Artificial intelligence is already influencing mathematics classrooms, assessments, and instructional decision-making—often faster than systems and leaders can respond. This summit is designed for math leaders and educators who want to move beyond reactive approaches and develop a clearer, more intentional stance on AI use.

Participants will:

  • Explore how AI intersects with high-quality math instruction and worthwhile tasks
  • Examine implications for assessment, evidence of learning, and student reasoning
  • Learn how AI can support leadership practices, data use, and instructional coherence
  • Engage with national experts shaping the conversation around AI and mathematics education

Register for the Virtual Summit

Registration Details:

  • NCSM Members: Free
  • Non-Members: $85
    • Includes a one-year NCSM membership, providing access to future member-only events and resources

To attend the summit, you must complete the registration form and include a valid email address.

Access information for the virtual summit will be sent to registered participants prior to the event.

👉 Click here to register (registration link coming soon)

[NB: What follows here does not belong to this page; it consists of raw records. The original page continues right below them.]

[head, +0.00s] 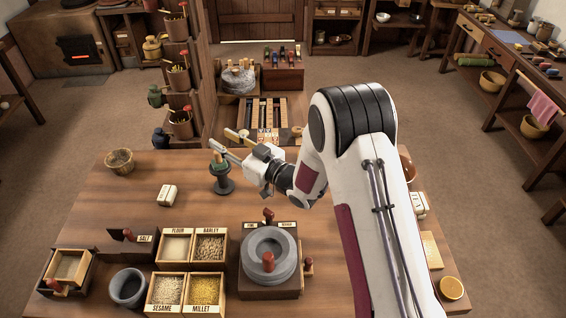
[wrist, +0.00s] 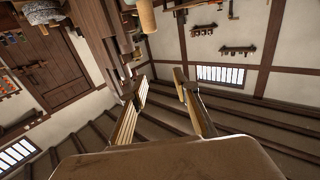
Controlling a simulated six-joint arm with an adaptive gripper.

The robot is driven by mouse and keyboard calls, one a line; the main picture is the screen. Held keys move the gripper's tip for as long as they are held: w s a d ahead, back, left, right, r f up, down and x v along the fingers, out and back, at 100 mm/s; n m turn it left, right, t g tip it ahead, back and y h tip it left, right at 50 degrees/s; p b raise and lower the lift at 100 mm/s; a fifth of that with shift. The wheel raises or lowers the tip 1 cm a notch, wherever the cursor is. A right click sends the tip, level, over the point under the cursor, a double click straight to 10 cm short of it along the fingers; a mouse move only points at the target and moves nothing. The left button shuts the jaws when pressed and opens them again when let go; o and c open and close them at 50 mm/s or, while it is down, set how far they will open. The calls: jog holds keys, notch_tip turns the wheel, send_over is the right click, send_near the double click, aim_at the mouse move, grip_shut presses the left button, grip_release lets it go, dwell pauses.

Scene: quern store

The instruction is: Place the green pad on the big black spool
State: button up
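The big black spool (head: 223,184) stands upright on the wooden table, left of my arm. The green pad (head: 219,166) is on top of the spool, with a small tan piece showing at its upper side. My gripper (head: 222,139) is above the pad and spool, apart from them, with its fingers pointing left. In the wrist view my gripper (wrist: 160,76) is open, with nothing between the fingers. The pad and spool do not show in the wrist view.
A white block (head: 167,195) lies left of the spool, and a woven basket (head: 120,161) is farther left. A stone quern (head: 268,256) and grain boxes (head: 189,248) stand toward the front. A wooden rack (head: 190,80) rises behind the table's back edge.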

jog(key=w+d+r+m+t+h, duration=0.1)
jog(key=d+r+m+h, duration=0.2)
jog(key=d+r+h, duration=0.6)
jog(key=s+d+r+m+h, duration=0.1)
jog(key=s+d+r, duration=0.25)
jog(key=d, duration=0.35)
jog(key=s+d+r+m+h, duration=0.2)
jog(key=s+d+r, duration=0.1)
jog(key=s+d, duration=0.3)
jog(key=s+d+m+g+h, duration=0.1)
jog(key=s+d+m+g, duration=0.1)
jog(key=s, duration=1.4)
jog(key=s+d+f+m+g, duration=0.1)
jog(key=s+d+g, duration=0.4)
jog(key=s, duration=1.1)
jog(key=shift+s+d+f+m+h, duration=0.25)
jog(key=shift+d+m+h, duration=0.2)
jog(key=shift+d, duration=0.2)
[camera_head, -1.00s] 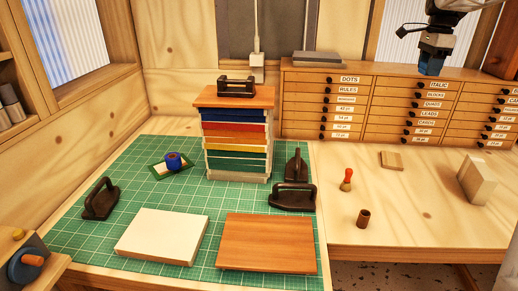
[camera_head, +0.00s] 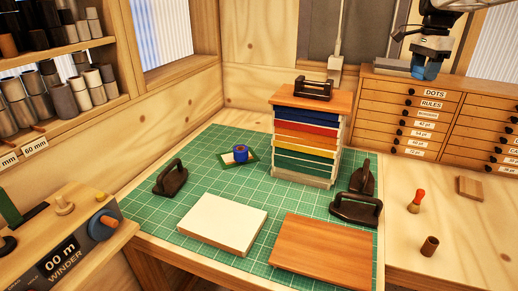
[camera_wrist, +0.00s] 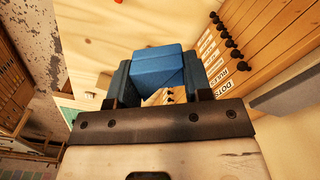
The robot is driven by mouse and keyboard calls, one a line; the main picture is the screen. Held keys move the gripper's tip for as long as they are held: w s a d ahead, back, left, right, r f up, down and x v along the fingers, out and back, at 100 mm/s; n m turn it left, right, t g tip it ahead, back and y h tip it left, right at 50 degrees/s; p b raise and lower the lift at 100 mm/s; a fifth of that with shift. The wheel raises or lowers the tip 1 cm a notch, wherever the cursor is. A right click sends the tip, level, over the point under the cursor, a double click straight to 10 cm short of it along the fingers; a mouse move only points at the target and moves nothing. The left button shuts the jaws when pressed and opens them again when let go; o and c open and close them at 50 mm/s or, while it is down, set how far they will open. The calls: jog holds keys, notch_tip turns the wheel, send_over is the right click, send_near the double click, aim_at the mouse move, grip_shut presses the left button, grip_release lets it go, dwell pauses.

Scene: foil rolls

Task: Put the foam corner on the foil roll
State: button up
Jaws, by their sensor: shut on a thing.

NCSM will accept registrations on a space available basis.

Please contact NCSM Office (303-317-6595) to check availability. Registration is not guaranteed until your payment is received.

Sessions

Universal Design Meets AI: Differentiating Math for All Learners

Presenter: Karen Levin

You know your students need differentiated math lessons: the multilingual learners, the early finishers, those needing extra support. You have the expertise, but not the hours. Can AI help?

In this interactive session, you’ll first learn what’s under the hood of AI and what that means for your classroom. Next, you’ll use generative AI to enhance universal design and discourse, learning to spot when AI strengthens thinking versus when it undermines it.

Karen Levin

AI Use in K-12 Math Classrooms: An Emerging Picture

Presenters: Drew Nucci and Ann Edwards

We will share recent nationwide survey findings about K-12 mathematics teachers’ AI use, beliefs, barriers, and supports. These findings are supplemented by examples of transformative use from a qualitative exploratory study with 40 teachers and educational professionals along with an analysis of the resources, policies, and messaging that support AI use for improved instruction.

Drew Nucci

Ann Edwards

Worthwhile Tasks in an AI World

Presenter: Gail Burrill

AI is in our classrooms with or without our say and can do almost any mathematical task, sometimes correctly and sometimes not so much. The question is how can we engage students in learning to reason, make connections, and solve problems when AI often does it for them? This session considers how we can frame worthwhile tasks that promote student thinking and reasoning about mathematics in an era where AI is easily available and can be an “answer getter”.

Gail Burrill

Leveraging AI to Implement Initiatives for High Quality Math Instruction

Presenter: Tim Chalberg

This session will consider how AI can address barriers to implementing existing best practices for math instruction. It will include use cases for how AI can bring building-wide and district-wide visions for high quality math instruction to the ground level through artifacts like rubrics and lesson plans.

Tim Chalberg

When Good Work Stops Being Evidence: Rethinking Assessment in an AI World

Presenter: Chadd McGlone

Student work is looking more polished than ever—yet many educators report a growing unease: something important is missing. In an era when fluent explanations, solutions, and arguments can be generated instantly by AI, familiar assessment practices no longer earn the claims we make from them.

This session reframes the challenge not as one of cheating, motivation, or tool misuse, but as a problem of inference. When production becomes cheap, what kinds of evidence still allow educators to make honest, defensible claims about learning?

Participants will be introduced to a small set of durable ways to recognize student judgment, sense making, and responsibility for meaning—without relying on surveillance, detection tools, or heroic teaching. The session emphasizes practical shifts in how tasks are framed, how evidence is sampled, and how assessment decisions are justified in classrooms and institutions.

Attendees will leave with language and design principles they can use immediately to rethink assessment in a world where AI is always present.

Chadd McGlone

AI-Powered Math Education Leadership: Transforming Assessment, Data, and Collaboration

Presenters: Min Sun and Alex Liu

This session is designed specifically for math teacher leaders ready to harness AI to elevate their instructional leadership. During this hands-on workshop, you’ll discover how AI tools can generate differentiated math assessments aligned to standards, analyze student performance data to identify learning gaps and trends, and create structured PLC protocols that drive meaningful teacher collaboration. Whether you’re a department chair, instructional coach, or teacher leader, this session will equip you with the skill to integrate AI thoughtfully into your leadership practice while maintaining human judgment.